**SUPPLIED MATERIAL:**

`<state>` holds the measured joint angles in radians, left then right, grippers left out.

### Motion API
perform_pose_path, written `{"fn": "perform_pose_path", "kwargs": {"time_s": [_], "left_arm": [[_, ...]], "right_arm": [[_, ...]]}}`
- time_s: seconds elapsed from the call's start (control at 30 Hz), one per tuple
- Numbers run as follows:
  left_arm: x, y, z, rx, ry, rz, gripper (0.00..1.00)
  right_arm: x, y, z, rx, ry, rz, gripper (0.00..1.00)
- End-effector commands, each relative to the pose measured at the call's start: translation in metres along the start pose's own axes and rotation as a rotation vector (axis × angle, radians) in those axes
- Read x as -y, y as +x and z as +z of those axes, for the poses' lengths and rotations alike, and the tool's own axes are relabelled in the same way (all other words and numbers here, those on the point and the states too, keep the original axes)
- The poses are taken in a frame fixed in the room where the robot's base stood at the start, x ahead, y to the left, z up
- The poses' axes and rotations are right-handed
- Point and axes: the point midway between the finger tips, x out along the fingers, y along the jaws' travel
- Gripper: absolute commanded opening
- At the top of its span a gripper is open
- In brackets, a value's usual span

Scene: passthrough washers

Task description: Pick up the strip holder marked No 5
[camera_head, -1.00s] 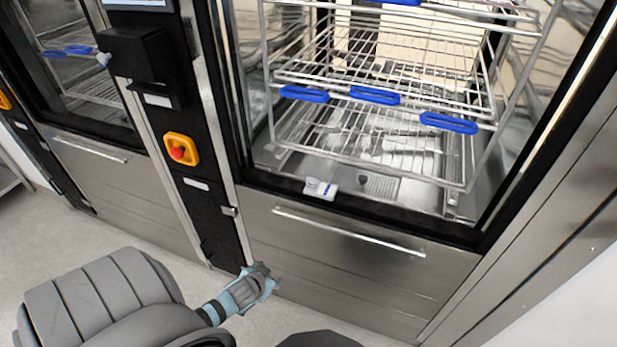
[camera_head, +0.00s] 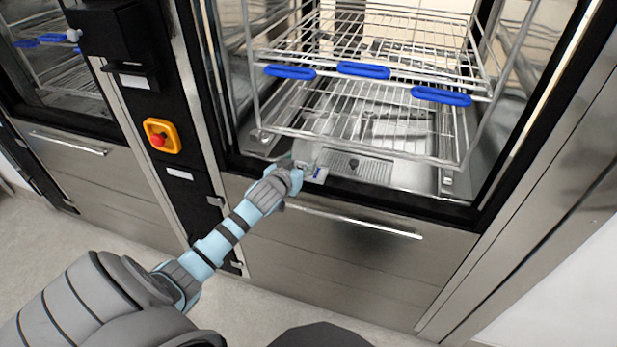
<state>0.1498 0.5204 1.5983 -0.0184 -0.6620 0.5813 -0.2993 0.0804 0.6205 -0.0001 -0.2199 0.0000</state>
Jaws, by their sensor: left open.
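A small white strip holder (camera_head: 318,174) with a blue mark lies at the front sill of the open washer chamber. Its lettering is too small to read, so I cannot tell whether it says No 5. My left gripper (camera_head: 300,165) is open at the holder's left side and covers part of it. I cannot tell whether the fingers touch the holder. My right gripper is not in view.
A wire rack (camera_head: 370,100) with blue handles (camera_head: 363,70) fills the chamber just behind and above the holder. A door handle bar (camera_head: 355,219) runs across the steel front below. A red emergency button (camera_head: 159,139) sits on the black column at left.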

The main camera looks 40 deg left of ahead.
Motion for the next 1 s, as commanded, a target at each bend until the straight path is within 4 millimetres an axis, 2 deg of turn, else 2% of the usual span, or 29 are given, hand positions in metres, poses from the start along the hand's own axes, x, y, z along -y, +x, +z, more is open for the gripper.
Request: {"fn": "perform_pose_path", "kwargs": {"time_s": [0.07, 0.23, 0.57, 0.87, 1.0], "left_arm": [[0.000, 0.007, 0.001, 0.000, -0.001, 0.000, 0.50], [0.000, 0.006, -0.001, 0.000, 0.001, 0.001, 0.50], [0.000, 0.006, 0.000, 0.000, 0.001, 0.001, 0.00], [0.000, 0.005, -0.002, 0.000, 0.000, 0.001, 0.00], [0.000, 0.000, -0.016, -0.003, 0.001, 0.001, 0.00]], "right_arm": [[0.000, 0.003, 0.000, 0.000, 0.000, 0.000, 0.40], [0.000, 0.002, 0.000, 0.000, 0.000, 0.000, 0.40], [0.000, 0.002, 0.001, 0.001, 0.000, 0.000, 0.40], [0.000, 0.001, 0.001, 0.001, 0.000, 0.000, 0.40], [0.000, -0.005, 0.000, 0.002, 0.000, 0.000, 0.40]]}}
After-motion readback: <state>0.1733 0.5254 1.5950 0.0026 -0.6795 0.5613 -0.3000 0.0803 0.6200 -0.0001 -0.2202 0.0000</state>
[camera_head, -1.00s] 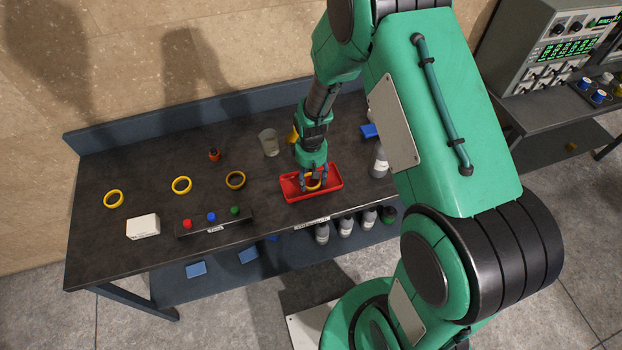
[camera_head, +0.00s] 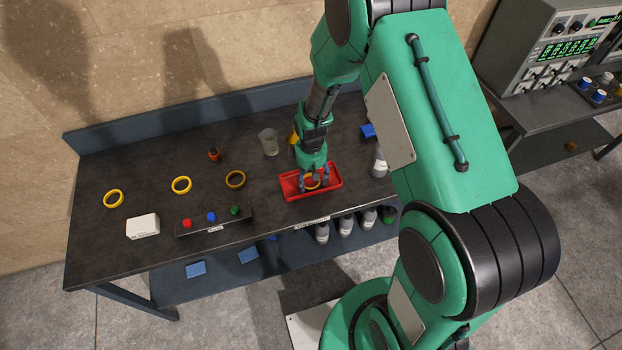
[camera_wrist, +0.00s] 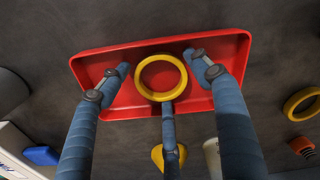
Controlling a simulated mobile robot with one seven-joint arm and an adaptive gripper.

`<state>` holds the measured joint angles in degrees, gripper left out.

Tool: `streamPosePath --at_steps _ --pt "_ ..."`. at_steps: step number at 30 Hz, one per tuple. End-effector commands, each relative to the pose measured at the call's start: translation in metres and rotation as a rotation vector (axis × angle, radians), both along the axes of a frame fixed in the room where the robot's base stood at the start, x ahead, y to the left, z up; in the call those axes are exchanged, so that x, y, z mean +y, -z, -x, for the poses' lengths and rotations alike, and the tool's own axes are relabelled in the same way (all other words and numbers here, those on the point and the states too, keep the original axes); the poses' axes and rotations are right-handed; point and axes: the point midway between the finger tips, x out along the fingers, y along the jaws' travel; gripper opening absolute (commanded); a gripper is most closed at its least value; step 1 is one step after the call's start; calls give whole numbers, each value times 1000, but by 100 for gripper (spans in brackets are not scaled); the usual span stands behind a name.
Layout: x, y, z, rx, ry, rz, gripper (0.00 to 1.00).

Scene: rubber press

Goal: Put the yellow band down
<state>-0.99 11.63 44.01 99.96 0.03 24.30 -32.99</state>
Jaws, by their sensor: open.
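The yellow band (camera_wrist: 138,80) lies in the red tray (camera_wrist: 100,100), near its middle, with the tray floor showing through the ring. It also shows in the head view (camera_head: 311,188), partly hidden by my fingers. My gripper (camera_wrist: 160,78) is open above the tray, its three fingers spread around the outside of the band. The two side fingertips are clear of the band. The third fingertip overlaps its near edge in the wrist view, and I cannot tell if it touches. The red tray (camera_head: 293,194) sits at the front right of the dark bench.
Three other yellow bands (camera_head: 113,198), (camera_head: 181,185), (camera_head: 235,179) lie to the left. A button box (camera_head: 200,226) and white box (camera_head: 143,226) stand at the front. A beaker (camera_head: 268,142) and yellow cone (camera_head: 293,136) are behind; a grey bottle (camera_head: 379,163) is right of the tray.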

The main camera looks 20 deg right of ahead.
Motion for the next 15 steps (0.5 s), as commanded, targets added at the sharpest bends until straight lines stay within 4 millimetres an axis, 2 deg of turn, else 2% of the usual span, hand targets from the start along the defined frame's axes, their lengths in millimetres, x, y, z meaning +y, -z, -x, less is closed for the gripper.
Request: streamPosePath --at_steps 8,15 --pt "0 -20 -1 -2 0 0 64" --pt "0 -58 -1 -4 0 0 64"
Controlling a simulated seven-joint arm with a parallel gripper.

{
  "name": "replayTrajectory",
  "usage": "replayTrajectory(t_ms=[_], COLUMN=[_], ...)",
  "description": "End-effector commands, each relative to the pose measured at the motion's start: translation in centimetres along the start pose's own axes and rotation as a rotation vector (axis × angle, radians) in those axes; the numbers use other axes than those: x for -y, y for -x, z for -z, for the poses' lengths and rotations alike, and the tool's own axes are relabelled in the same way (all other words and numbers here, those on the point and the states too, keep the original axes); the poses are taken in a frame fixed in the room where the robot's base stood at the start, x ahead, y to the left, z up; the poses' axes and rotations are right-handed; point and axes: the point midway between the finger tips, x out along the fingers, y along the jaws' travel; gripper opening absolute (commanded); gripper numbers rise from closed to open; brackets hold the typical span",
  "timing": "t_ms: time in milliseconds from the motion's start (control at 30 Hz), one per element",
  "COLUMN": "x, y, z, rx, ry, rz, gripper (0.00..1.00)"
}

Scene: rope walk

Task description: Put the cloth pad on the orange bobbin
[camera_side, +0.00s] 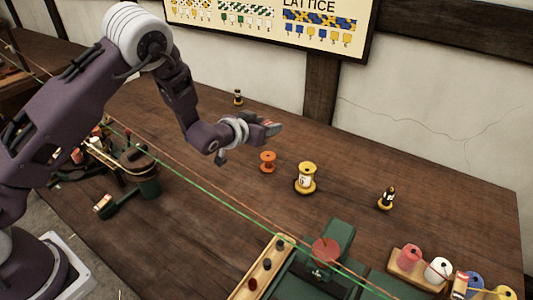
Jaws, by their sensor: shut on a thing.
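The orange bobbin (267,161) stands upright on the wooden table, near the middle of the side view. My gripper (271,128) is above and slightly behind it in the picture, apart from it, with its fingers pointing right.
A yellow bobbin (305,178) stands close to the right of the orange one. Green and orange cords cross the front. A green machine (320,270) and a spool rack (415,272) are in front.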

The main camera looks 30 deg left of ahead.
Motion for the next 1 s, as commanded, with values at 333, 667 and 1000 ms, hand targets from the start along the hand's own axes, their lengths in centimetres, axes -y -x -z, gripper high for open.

**TASK DESCRIPTION:** Return the lines above precisely as they appear, beginning at the first line and ending at the line with "- End-effector commands, each", and nothing after it.

**TASK RESPONSE:**
`<state>` holds the measured joint angles in radians, left then right, grippers left out.

### Motion API
perform_pose_path, written `{"fn": "perform_pose_path", "kwargs": {"time_s": [_], "left_arm": [[_, ...]], "right_arm": [[_, ...]]}}`
- time_s: seconds elapsed from the call's start (control at 30 Hz), one per tuple
- Numbers run as follows:
  left_arm: x, y, z, rx, ry, rz, gripper (0.00..1.00)
  right_arm: x, y, z, rx, ry, rz, gripper (0.00..1.00)
- End-effector commands, each relative to the pose measured at the call's start: translation in metres along the start pose's own axes and rotation as a rotation vector (axis × angle, radians) in those axes

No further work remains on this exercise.